**DATA SECTION**
▼▼▼

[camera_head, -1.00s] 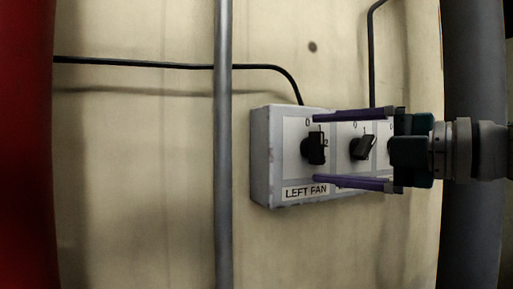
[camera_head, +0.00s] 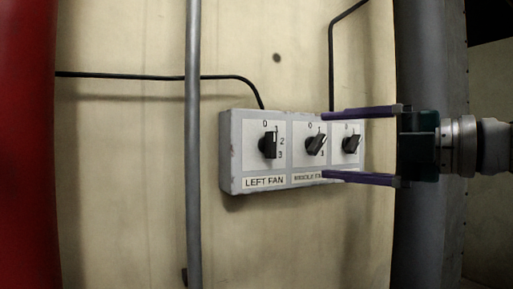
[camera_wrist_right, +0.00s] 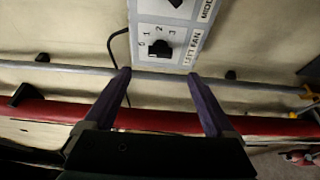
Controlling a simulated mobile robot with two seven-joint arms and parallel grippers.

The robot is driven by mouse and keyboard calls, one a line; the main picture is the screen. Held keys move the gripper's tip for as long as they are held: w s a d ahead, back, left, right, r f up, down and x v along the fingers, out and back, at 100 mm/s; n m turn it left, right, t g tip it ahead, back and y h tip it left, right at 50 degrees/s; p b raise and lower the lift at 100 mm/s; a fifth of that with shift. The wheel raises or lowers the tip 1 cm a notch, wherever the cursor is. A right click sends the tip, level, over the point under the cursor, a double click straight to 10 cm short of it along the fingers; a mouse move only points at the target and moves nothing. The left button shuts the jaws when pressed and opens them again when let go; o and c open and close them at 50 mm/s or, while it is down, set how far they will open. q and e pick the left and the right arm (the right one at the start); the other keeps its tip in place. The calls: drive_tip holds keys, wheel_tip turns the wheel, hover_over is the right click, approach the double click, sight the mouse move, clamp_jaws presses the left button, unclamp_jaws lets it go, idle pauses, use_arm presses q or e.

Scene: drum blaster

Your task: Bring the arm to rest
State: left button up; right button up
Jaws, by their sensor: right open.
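My right gripper (camera_head: 328,144) comes in from the right in the head view. Its two purple fingers are spread wide with nothing between them, in front of the right part of the fan switch box (camera_head: 228,160). In the right wrist view its fingers (camera_wrist_right: 158,76) are also apart and empty. The grey box carries three black knobs: the left fan knob (camera_head: 268,145), the middle knob (camera_head: 316,145) and the right knob (camera_head: 351,144). The left knob is close to upright; the other two are tilted. The left fan knob (camera_wrist_right: 160,48) also shows in the wrist view. My left gripper is not in view.
A vertical grey pipe (camera_head: 193,200) runs left of the box. A red column (camera_head: 27,150) stands at the far left. Black cables (camera_head: 150,75) run along the beige wall to the box. A thick grey post (camera_head: 425,240) stands behind my right arm.

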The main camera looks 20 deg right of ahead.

▲▲▲

**INSTRUCTIONS FOR THE TASK**
Without the pictures, please reproduce each line of the listing above exactly, from the first one through the line bearing "Controlling a simulated".

**RESULT FOR THIS TASK**
[camera_head, -1.00s] 
[camera_head, +0.00s] 
[camera_wrist_right, +0.00s] 
Controlling a simulated mobile robot with two seven-joint arms and parallel grippers.

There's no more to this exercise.